Closed ranguard closed 6 years ago
Hello, @ranguard
I cant find directory (t/) with tests. Could i create directory for tests? Or what is the best place for sitemap checker?
Could I use additional package LWP::Parallel::UserAgent for tests or test's speed does not matter?
What should be the result of the script work? Plain text? HTML?
Hi @GermanS,
This whole repo is tests, or maybe better explained as monitoring...
https://github.com/metacpan/metacpan-monitoring/blob/master/README.md
Explains it a bit - it was setup by @melezhik who may be around to help, it's writting using his module https://metacpan.org/pod/swat
Does that help?
Hi guys! Please let me know if you need any help with swat/metacpan monitoring.
@melezhik thanks! Could you give @GermanS some guidance on how to add some tests that A) ensure that the two sitemaps files exist and possibly B) check that they contain valid XML?
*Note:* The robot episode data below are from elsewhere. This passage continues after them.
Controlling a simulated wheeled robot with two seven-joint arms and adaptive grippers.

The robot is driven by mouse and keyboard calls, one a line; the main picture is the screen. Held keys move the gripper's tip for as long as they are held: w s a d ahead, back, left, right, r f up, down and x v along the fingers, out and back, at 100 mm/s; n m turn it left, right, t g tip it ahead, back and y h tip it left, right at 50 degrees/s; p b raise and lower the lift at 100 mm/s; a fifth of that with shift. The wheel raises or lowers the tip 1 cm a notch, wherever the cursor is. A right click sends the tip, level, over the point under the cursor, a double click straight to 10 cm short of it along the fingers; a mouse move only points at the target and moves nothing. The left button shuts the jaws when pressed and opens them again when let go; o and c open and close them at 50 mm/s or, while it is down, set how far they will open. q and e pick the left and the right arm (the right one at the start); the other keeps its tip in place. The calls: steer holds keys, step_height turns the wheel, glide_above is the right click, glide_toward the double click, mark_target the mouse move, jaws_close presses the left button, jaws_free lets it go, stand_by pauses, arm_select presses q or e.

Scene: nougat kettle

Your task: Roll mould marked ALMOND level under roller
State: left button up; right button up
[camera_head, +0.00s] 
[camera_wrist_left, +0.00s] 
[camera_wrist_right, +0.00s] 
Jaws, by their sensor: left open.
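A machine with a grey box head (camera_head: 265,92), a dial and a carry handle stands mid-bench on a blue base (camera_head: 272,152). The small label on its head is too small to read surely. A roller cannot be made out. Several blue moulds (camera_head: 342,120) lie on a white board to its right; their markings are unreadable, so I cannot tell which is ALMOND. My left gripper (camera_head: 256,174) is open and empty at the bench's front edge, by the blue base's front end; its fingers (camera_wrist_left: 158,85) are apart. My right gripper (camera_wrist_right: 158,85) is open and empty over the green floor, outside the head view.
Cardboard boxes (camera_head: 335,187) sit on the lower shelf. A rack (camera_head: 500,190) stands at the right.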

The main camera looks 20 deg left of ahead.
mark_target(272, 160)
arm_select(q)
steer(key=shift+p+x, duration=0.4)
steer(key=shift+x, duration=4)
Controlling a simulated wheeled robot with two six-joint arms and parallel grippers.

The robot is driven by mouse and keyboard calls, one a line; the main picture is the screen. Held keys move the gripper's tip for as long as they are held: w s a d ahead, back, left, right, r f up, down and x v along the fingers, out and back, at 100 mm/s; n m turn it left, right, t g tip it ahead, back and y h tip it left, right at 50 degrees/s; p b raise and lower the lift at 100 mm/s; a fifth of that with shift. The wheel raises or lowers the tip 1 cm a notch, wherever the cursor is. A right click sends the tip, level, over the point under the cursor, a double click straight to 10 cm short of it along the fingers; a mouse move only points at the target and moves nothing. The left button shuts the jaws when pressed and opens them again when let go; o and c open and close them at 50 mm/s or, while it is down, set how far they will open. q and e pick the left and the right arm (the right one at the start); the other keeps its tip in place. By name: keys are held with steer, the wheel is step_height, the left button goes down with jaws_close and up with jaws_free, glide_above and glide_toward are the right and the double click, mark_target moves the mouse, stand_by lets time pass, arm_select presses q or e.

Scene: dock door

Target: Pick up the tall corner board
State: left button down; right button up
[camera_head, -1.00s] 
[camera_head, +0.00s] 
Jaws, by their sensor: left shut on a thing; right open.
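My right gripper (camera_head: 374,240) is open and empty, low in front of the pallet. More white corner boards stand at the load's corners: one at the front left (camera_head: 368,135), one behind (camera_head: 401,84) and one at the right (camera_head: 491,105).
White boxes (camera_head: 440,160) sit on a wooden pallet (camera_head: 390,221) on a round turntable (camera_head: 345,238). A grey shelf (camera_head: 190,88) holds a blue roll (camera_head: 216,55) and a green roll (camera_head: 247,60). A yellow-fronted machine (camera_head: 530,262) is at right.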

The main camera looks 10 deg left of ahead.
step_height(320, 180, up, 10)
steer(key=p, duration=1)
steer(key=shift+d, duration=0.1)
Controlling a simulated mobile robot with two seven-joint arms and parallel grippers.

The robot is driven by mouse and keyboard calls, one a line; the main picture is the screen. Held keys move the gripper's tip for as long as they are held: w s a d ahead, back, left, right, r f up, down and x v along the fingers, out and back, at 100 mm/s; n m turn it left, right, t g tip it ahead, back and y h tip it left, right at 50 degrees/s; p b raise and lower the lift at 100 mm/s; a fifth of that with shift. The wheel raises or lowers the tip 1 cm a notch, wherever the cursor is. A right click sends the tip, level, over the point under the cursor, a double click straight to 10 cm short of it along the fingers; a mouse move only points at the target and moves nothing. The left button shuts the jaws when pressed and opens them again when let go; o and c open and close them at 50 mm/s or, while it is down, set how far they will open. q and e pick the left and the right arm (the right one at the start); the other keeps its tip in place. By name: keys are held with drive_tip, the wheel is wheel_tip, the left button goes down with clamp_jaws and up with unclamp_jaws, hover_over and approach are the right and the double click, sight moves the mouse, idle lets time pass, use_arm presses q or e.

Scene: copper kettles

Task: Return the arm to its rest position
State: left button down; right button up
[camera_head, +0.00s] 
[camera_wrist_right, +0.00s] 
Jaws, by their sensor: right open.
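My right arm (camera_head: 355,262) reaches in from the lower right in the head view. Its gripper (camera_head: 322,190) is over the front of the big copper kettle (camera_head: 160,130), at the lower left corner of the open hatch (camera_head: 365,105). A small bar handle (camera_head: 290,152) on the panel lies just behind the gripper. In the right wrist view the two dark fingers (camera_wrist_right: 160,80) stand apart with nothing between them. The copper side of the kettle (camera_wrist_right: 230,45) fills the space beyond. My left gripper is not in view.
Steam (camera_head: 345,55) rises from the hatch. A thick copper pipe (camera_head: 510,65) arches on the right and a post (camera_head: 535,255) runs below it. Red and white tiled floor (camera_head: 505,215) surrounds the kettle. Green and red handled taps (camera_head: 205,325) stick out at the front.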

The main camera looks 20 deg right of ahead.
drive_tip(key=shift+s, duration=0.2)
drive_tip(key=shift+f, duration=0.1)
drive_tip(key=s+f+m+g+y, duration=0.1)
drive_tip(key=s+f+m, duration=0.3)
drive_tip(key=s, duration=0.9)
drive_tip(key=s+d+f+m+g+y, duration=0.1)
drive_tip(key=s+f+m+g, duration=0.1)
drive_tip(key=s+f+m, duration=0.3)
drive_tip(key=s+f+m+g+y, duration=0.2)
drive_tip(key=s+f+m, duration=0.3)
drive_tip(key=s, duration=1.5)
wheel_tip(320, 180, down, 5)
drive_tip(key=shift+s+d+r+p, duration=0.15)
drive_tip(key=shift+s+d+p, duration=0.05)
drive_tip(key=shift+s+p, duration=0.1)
HI @GermanS, you may do this:
$ mkdir sitemap-authors.xml.gz
$ nano sitemap-authors.xml.gz/hook.pm
use XML::LibXML;
use IO::Zlib;
set_response_processor(
sub {
my $headers = shift; # original response, http headers, String
my $body = shift; # original response, body, String
open(my $out, '>:raw', test_root_dir()."/file.gz") or die "Unable to open: $!";
print $out $body;
close($out);
my $fh = new IO::Zlib;
my $xml="";
if ($fh->open(test_root_dir()."/file.gz", "rb")) {
$xml = join "", <$fh>;
$fh->close;
}
eval {
XML::LibXML->load_xml( string => $xml );
};
if ($@){
return "Headers: $headers\nwrong XML: $@"
} else {
return "Headers: $headers\ncorrect XML"
}
});
$ nano sitemap-authors.xml.gz/get.txt
200 OK
correct XML
And so on for other xml. This should be enough.
I have committed the example, but working code here - https://github.com/metacpan/metacpan-monitoring/tree/check-sitemap
Hi, @melezhik
There are 2 ways of monitoring the availability of URL's.
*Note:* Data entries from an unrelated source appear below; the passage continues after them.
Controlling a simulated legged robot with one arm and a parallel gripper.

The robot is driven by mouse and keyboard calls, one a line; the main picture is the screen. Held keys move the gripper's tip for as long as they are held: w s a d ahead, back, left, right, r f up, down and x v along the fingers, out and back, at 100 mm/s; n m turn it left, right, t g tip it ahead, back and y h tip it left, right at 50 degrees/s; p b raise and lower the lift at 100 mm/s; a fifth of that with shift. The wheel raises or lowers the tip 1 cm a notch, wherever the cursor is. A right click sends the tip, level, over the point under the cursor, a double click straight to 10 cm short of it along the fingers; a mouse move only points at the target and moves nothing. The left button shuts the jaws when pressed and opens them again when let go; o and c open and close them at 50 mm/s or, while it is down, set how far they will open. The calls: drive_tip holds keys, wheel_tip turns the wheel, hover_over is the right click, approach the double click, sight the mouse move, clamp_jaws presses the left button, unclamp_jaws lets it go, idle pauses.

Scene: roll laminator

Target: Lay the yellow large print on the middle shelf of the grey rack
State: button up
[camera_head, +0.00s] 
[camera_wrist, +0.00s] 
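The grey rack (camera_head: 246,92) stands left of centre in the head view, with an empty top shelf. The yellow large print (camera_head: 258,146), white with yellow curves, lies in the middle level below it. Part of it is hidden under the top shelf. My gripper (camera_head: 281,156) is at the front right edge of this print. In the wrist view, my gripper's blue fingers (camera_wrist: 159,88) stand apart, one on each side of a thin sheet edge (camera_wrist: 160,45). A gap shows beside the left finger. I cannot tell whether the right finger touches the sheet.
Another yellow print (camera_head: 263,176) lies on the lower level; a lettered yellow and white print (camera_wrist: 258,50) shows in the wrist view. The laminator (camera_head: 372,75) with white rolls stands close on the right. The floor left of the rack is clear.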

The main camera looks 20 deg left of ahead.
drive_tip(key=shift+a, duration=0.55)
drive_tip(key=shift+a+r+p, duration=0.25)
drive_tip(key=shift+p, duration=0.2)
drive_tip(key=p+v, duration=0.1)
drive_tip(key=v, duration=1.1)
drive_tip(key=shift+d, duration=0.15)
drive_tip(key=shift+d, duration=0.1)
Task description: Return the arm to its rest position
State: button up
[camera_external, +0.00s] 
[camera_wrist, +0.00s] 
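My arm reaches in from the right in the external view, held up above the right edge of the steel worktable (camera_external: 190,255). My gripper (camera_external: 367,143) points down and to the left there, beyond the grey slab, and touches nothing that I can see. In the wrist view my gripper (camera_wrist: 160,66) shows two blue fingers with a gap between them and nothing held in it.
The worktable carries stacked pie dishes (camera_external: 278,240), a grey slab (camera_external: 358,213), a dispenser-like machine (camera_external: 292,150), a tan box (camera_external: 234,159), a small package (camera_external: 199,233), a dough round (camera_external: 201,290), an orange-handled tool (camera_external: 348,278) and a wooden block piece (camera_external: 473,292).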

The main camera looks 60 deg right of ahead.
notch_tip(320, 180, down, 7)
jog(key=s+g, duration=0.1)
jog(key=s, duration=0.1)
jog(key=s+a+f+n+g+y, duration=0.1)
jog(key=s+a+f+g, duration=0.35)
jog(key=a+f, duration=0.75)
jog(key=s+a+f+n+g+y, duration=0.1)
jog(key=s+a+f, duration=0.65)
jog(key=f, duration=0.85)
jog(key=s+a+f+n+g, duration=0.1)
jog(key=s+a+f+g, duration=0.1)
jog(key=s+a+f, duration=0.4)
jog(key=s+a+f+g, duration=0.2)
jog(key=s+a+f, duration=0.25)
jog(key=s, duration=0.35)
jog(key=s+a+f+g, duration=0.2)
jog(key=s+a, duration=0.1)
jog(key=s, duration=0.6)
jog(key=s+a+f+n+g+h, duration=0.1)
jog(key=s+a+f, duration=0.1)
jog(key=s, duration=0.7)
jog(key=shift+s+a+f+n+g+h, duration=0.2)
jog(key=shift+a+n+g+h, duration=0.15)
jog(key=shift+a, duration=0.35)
Test script (sitemap-releases.xml.gz/hook.pm) creates template directory and runs swat for example
> mkdir sitemap-releases.xml.gz/any
> echo 200 > sitemap-releases.xml.gz/any/get.txt
> swat sitemap-releases.xml.gz/any https://metacpan.org/release/AI-XGBoost/
This way uses swat features, but it saves almost all pages from website to ~/.swat/ and the size of home directory increases.
Test script (sitemap-releases.xml.gz/hook.pm) uses LWP package and checks server response code.
Please, make a code review https://github.com/metacpan/metacpan-monitoring/compare/master...GermanS:master Alexey, which way to choose?
Hi @GermanS , you can use swat_purge_cache
to purge cache files:
$ cat ~/swat.ini
swat_purge_cache=1
This address the issue with cache files size getting increased.
I have updated code in branch to add runtime extraction author urls from xml and check those urls - https://github.com/metacpan/metacpan-monitoring/commit/4b3e65fda233067418814386ce02214f95ab6a17 , this is pure swat implementation without lwp agent.
the feature is added through #5
https://metacpan.org/sitemap-authors.xml.gz https://metacpan.org/sitemap-releases.xml.gz
Initially just that they are there. Possibly that they are valid sitemap formats Later (as we are not currently updating automatically everywhere) - validate the files are recent.